* **What the exercise asks**
Without the pictures, print each of the records below exactly as it appears.
────────
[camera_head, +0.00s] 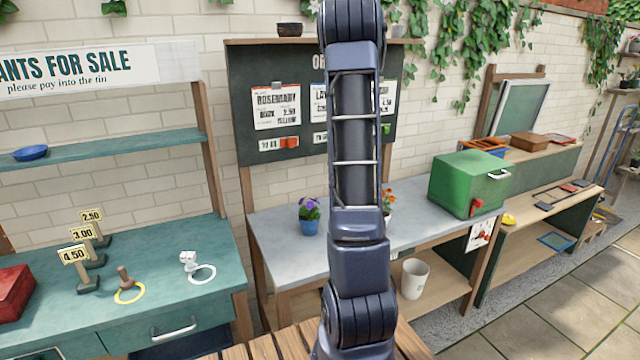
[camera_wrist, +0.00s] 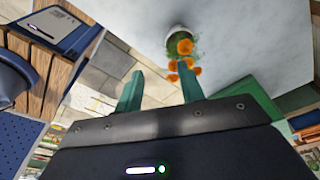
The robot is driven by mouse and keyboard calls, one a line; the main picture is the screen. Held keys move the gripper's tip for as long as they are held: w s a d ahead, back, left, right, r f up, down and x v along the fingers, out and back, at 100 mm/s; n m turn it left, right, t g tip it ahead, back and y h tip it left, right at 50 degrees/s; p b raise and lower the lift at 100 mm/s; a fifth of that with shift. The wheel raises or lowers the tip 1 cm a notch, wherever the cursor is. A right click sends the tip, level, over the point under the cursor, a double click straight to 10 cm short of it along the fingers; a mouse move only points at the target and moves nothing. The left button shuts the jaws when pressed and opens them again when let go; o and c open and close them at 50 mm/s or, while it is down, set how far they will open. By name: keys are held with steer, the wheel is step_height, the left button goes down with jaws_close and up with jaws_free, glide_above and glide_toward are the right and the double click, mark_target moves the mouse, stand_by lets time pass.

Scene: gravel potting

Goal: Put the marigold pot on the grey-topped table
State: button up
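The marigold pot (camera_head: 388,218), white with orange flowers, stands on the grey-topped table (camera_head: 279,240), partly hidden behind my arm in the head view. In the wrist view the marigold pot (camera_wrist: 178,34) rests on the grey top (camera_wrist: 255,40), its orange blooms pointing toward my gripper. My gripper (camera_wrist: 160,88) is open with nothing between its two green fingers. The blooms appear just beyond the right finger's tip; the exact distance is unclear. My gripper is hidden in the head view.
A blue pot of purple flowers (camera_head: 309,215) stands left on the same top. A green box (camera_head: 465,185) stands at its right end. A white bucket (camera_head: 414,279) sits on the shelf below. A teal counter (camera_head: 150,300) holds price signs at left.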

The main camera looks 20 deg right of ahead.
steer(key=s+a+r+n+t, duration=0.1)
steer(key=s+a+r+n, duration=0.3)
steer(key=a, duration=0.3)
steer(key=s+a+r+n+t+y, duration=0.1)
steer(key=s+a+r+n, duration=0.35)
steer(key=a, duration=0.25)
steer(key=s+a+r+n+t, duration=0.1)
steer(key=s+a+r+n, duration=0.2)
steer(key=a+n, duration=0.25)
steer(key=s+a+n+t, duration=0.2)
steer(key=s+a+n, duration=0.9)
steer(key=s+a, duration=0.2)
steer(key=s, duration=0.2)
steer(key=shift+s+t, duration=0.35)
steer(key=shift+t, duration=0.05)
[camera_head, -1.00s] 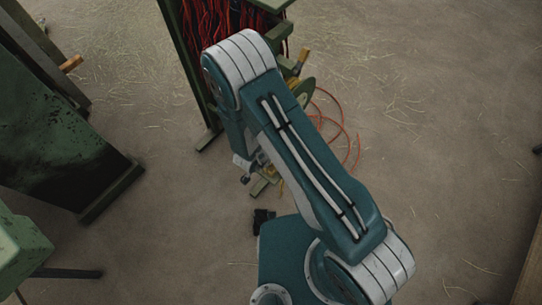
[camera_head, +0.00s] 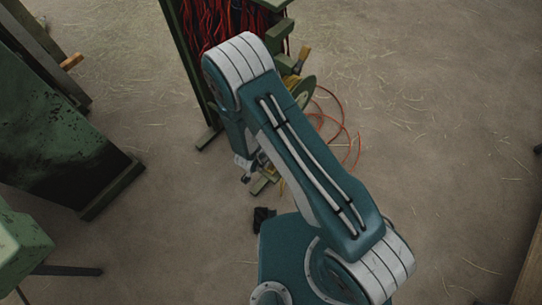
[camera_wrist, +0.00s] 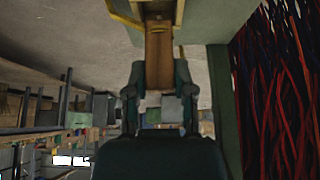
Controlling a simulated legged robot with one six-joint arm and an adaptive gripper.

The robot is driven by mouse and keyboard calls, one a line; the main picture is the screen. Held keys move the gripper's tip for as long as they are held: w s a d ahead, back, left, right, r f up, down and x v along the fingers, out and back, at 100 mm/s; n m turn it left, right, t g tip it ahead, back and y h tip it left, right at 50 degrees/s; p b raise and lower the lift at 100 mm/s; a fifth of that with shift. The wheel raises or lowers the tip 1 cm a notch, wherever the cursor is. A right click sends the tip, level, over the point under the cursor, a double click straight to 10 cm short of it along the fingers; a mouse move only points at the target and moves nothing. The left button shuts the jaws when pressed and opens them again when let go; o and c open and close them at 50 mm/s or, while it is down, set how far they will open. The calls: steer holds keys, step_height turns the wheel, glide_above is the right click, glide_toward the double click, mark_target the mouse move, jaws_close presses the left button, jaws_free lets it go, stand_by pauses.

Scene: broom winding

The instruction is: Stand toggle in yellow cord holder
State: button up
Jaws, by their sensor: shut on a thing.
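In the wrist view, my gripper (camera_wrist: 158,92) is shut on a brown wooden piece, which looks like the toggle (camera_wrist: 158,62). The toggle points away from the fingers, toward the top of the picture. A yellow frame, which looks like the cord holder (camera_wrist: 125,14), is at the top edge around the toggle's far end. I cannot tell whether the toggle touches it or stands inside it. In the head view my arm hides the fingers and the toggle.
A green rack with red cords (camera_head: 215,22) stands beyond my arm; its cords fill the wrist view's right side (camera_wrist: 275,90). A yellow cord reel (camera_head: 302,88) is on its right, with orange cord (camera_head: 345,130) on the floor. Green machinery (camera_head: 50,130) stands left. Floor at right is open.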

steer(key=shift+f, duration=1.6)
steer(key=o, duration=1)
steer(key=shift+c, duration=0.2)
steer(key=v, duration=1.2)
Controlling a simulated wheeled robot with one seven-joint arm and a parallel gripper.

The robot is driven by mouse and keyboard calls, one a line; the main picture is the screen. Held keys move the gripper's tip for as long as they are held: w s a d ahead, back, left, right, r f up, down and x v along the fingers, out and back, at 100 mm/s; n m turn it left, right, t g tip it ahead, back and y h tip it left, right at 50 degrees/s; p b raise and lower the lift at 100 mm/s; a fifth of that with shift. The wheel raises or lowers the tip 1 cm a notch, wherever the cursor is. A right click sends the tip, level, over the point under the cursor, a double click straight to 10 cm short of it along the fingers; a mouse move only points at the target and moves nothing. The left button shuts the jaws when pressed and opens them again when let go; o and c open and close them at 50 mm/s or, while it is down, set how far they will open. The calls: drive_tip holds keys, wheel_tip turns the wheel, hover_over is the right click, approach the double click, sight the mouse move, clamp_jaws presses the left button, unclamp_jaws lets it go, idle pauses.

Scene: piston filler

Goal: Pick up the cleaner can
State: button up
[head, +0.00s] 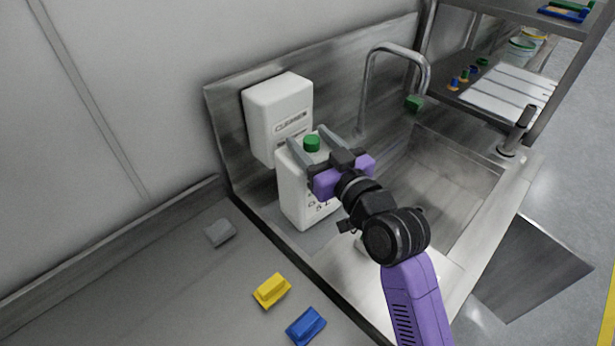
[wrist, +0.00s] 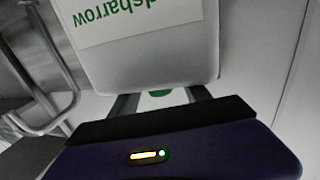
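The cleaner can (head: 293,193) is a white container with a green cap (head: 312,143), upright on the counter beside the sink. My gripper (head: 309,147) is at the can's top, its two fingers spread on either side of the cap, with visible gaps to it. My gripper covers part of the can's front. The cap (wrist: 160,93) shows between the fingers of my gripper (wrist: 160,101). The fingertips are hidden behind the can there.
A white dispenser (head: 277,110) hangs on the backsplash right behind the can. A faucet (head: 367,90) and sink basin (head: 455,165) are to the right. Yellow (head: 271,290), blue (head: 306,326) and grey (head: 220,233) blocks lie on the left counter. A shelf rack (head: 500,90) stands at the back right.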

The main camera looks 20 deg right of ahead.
────────
* **The response**
[camera_head, +0.00s] 
[camera_wrist, +0.00s] 
The robot is driven by mouse and keyboard calls, one a line; the main picture is the screen. Held keys move the gripper's tip for as long as they are held: w s a d ahead, back, left, right, r f up, down and x v along the fingers, out and back, at 100 mm/s; n m turn it left, right, t g tip it ahead, back and y h tip it left, right at 50 degrees/s; p b raise and lower the lift at 100 mm/s; a fifth of that with shift. The wheel raises or lowers the tip 1 cm a notch, wherever the cursor is. A right click sends the tip, level, over the point under the cursor, a double click straight to 10 cm short of it along the fingers; a mouse move only points at the target and moves nothing. The left button shuts the jaws when pressed and opens them again when let go; o and c open and close them at 50 mm/s or, while it is down, set how far they will open. By name: keys are held with steer, the wheel is step_height, the left button goes down with jaws_close and up with jaws_free, glide_above and glide_toward are the right and the double click, mark_target moves the mouse, stand_by lets time pass.

Scene: gravel potting

Goal: Put the marigold pot on the grey-topped table
State: button up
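The marigold pot (camera_head: 388,218), white with orange flowers, stands on the grey-topped table (camera_head: 279,240), partly hidden behind my arm in the head view. In the wrist view the marigold pot (camera_wrist: 178,34) rests on the grey top (camera_wrist: 255,40), its orange blooms pointing toward my gripper. My gripper (camera_wrist: 160,88) is open with nothing between its two green fingers. The blooms appear just beyond the right finger's tip; the exact distance is unclear. My gripper is hidden in the head view.
A blue pot of purple flowers (camera_head: 309,215) stands left on the same top. A green box (camera_head: 465,185) stands at its right end. A white bucket (camera_head: 414,279) sits on the shelf below. A teal counter (camera_head: 150,300) holds price signs at left.

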The main camera looks 20 deg right of ahead.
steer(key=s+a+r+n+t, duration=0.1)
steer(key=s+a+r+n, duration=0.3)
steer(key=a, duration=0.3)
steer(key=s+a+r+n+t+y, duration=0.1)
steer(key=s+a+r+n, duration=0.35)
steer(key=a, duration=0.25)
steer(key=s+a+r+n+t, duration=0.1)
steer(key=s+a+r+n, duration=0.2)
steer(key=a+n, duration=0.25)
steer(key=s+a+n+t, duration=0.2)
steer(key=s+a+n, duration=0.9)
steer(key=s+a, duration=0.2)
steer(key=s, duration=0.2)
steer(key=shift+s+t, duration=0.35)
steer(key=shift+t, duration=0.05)
[camera_head, -1.00s] 
[camera_head, +0.00s] 
[camera_wrist, +0.00s] 
Controlling a simulated legged robot with one six-joint arm and an adaptive gripper.

The robot is driven by mouse and keyboard calls, one a line; the main picture is the screen. Held keys move the gripper's tip for as long as they are held: w s a d ahead, back, left, right, r f up, down and x v along the fingers, out and back, at 100 mm/s; n m turn it left, right, t g tip it ahead, back and y h tip it left, right at 50 degrees/s; p b raise and lower the lift at 100 mm/s; a fifth of that with shift. The wheel raises or lowers the tip 1 cm a notch, wherever the cursor is. A right click sends the tip, level, over the point under the cursor, a double click straight to 10 cm short of it along the fingers; a mouse move only points at the target and moves nothing. The left button shuts the jaws when pressed and opens them again when let go; o and c open and close them at 50 mm/s or, while it is down, set how far they will open. The calls: steer holds keys, step_height turns the wheel, glide_above is the right click, glide_toward the double click, mark_target the mouse move, jaws_close presses the left button, jaws_free lets it go, stand_by pauses.

Scene: broom winding

The instruction is: Stand toggle in yellow cord holder
State: button up
Jaws, by their sensor: shut on a thing.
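In the wrist view, my gripper (camera_wrist: 158,92) is shut on a brown wooden piece, which looks like the toggle (camera_wrist: 158,62). The toggle points away from the fingers, toward the top of the picture. A yellow frame, which looks like the cord holder (camera_wrist: 125,14), is at the top edge around the toggle's far end. I cannot tell whether the toggle touches it or stands inside it. In the head view my arm hides the fingers and the toggle.
A green rack with red cords (camera_head: 215,22) stands beyond my arm; its cords fill the wrist view's right side (camera_wrist: 275,90). A yellow cord reel (camera_head: 302,88) is on its right, with orange cord (camera_head: 345,130) on the floor. Green machinery (camera_head: 50,130) stands left. Floor at right is open.

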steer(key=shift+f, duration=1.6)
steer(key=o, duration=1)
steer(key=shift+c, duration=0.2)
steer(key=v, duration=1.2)
Controlling a simulated wheeled robot with one seven-joint arm and a parallel gripper.

The robot is driven by mouse and keyboard calls, one a line; the main picture is the screen. Held keys move the gripper's tip for as long as they are held: w s a d ahead, back, left, right, r f up, down and x v along the fingers, out and back, at 100 mm/s; n m turn it left, right, t g tip it ahead, back and y h tip it left, right at 50 degrees/s; p b raise and lower the lift at 100 mm/s; a fifth of that with shift. The wheel raises or lowers the tip 1 cm a notch, wherever the cursor is. A right click sends the tip, level, over the point under the cursor, a double click straight to 10 cm short of it along the fingers; a mouse move only points at the target and moves nothing. The left button shuts the jaws when pressed and opens them again when let go; o and c open and close them at 50 mm/s or, while it is down, set how far they will open. The calls: drive_tip holds keys, wheel_tip turns the wheel, hover_over is the right click, approach the double click, sight the mouse move, clamp_jaws presses the left button, unclamp_jaws lets it go, idle pauses.

Scene: piston filler

Goal: Pick up the cleaner can
State: button up
[head, +0.00s] 
[wrist, +0.00s] 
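The cleaner can (head: 293,193) is a white container with a green cap (head: 312,143), upright on the counter beside the sink. My gripper (head: 309,147) is at the can's top, its two fingers spread on either side of the cap, with visible gaps to it. My gripper covers part of the can's front. The cap (wrist: 160,93) shows between the fingers of my gripper (wrist: 160,101). The fingertips are hidden behind the can there.
A white dispenser (head: 277,110) hangs on the backsplash right behind the can. A faucet (head: 367,90) and sink basin (head: 455,165) are to the right. Yellow (head: 271,290), blue (head: 306,326) and grey (head: 220,233) blocks lie on the left counter. A shelf rack (head: 500,90) stands at the back right.

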The main camera looks 20 deg right of ahead.

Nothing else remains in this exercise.